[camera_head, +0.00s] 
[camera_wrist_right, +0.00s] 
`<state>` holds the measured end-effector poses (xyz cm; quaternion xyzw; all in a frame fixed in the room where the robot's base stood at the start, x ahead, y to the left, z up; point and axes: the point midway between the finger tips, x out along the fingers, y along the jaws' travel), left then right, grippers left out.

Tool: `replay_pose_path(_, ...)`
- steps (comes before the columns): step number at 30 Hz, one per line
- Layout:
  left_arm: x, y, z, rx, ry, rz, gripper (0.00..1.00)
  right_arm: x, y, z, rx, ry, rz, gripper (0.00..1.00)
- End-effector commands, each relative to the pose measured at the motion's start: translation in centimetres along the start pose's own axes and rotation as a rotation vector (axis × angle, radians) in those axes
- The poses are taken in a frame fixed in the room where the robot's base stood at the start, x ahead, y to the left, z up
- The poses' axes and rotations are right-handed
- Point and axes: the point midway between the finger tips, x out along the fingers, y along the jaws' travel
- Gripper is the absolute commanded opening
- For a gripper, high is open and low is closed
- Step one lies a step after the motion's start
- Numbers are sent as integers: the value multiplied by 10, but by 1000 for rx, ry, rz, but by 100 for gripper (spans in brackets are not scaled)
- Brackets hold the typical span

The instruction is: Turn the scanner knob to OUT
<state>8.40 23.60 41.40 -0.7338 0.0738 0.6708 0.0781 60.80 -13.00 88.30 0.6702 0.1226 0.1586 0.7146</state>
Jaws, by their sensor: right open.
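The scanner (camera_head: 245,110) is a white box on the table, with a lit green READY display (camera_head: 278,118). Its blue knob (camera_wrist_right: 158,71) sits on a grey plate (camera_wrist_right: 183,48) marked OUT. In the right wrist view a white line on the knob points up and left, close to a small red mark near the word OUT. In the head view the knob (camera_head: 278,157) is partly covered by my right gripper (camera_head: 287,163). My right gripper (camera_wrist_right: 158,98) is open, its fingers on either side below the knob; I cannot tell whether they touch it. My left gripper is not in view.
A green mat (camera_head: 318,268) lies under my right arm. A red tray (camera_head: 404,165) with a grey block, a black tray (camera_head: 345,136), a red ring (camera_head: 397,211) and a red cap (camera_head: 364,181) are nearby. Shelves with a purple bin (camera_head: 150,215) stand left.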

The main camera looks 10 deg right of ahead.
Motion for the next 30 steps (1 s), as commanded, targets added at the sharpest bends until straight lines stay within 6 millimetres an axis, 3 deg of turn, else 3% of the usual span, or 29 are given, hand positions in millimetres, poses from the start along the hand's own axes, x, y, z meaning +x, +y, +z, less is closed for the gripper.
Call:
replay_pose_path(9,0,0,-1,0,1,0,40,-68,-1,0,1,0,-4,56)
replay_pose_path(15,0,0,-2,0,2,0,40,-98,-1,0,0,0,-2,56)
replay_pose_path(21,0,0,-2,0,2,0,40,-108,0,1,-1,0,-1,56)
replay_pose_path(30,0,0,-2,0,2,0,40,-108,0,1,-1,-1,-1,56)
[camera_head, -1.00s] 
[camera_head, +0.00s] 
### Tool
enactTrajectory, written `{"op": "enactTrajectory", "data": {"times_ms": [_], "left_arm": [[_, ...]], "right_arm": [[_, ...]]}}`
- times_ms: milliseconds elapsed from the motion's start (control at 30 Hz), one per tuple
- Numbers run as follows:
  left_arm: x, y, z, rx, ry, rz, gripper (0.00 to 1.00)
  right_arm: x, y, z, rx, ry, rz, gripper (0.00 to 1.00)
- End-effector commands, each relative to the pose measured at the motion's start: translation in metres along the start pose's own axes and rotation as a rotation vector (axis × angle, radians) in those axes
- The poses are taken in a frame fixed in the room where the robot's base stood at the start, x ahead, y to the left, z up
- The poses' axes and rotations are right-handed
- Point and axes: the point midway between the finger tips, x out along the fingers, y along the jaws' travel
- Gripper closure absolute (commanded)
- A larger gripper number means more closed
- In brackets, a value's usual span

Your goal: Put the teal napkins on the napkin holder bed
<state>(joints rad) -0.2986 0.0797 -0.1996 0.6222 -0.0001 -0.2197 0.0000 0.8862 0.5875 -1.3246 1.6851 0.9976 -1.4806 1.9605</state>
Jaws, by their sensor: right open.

------------------------

Using the listing above, retype each line exactly.

* Reply to the exercise *
[camera_head, +0.00s] 
[camera_wrist_right, +0.00s] 
`<state>` holds the measured end-effector poses (xyz cm; quaternion xyzw; all in a frame fixed in the room where the robot's base stood at the start, x ahead, y to the left, z up; point and axes: the point midway between the finger tips, x out along the fingers, y along the jaws' travel), left then right, grippers left out.

Tool: `replay_pose_path(_, ...)`
- steps (comes before the columns): step number at 30 Hz, one per line
- Layout:
  left_arm: x, y, z, rx, ry, rz, gripper (0.00..1.00)
  right_arm: x, y, z, rx, ry, rz, gripper (0.00..1.00)
- End-effector commands, each relative to the pose measured at the motion's start: translation in centimetres along the start pose's own axes and rotation as a rotation vector (axis × angle, radians) in those axes
- The poses are taken in a frame fixed in the room where the robot's base stood at the start, x ahead, y to the left, z up
- The poses' axes and rotations are right-handed
- Point and axes: the point midway between the finger tips, x out along the fingers, y along the jaws' travel
- Gripper is the absolute commanded opening
- For a gripper, high is open and low is closed
- Step one lies a step after the motion's start
- Numbers are sent as integers: the value multiplied by 10, but by 1000 for rx, ry, rz, but by 100 for gripper (spans in brackets are not scaled)
- Brackets hold the typical span

The instruction is: Turn the scanner knob to OUT
<state>8.40 23.60 41.40 -0.7338 0.0738 0.6708 0.0781 60.80 -13.00 88.30 0.6702 0.1226 0.1586 0.7146</state>
Jaws, by their sensor: right open.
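The scanner (camera_head: 245,110) is a white box on the table, with a lit green READY display (camera_head: 278,118). Its blue knob (camera_wrist_right: 158,71) sits on a grey plate (camera_wrist_right: 183,48) marked OUT. In the right wrist view a white line on the knob points up and left, close to a small red mark near the word OUT. In the head view the knob (camera_head: 278,157) is partly covered by my right gripper (camera_head: 287,163). My right gripper (camera_wrist_right: 158,98) is open, its fingers on either side below the knob; I cannot tell whether they touch it. My left gripper is not in view.
A green mat (camera_head: 318,268) lies under my right arm. A red tray (camera_head: 404,165) with a grey block, a black tray (camera_head: 345,136), a red ring (camera_head: 397,211) and a red cap (camera_head: 364,181) are nearby. Shelves with a purple bin (camera_head: 150,215) stand left.

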The main camera looks 10 deg right of ahead.
Motion for the next 30 steps (1 s), as commanded, targets added at the sharpest bends until straight lines stay within 6 millimetres an axis, 3 deg of turn, else 3% of the usual span, or 29 are given, hand positions in millimetres, poses from the start along the hand's own axes, x, y, z meaning +x, +y, +z, less is closed for the gripper.
Call:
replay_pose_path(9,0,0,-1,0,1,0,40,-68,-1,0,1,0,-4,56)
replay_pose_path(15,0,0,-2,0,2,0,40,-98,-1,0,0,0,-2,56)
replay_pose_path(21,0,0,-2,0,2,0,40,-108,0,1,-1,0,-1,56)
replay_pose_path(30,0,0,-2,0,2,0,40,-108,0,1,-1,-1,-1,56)
[camera_head, -1.00s] 
[camera_head, +0.00s] 
### Tool
enactTrajectory, written `{"op": "enactTrajectory", "data": {"times_ms": [_], "left_arm": [[_, ...]], "right_arm": [[_, ...]]}}`
- times_ms: milliseconds elapsed from the motion's start (control at 30 Hz), one per tuple
- Numbers run as follows:
  left_arm: x, y, z, rx, ry, rz, gripper (0.00 to 1.00)
  right_arm: x, y, z, rx, ry, rz, gripper (0.00 to 1.00)
- End-effector commands, each relative to the pose measured at the motion's start: translation in metres along the start pose's own axes and rotation as a rotation vector (axis × angle, radians) in those axes
- The poses are taken in a frame fixed in the room where the robot's base stood at the start, x ahead, y to the left, z up
- The poses' axes and rotations are right-handed
- Point and axes: the point midway between the finger tips, x out along the fingers, y along the jaws' travel
- Gripper closure absolute (commanded)
- A larger gripper number means more closed
- In brackets, a value's usual span

Your goal: Put the teal napkins on the napkin holder bed
<state>(joints rad) -0.2986 0.0797 -0.1996 0.6222 -0.0001 -0.2197 0.0000 0.8862 0.5875 -1.3246 1.6851 0.9976 -1.4806 1.9605</state>
Jaws, by their sensor: right open.

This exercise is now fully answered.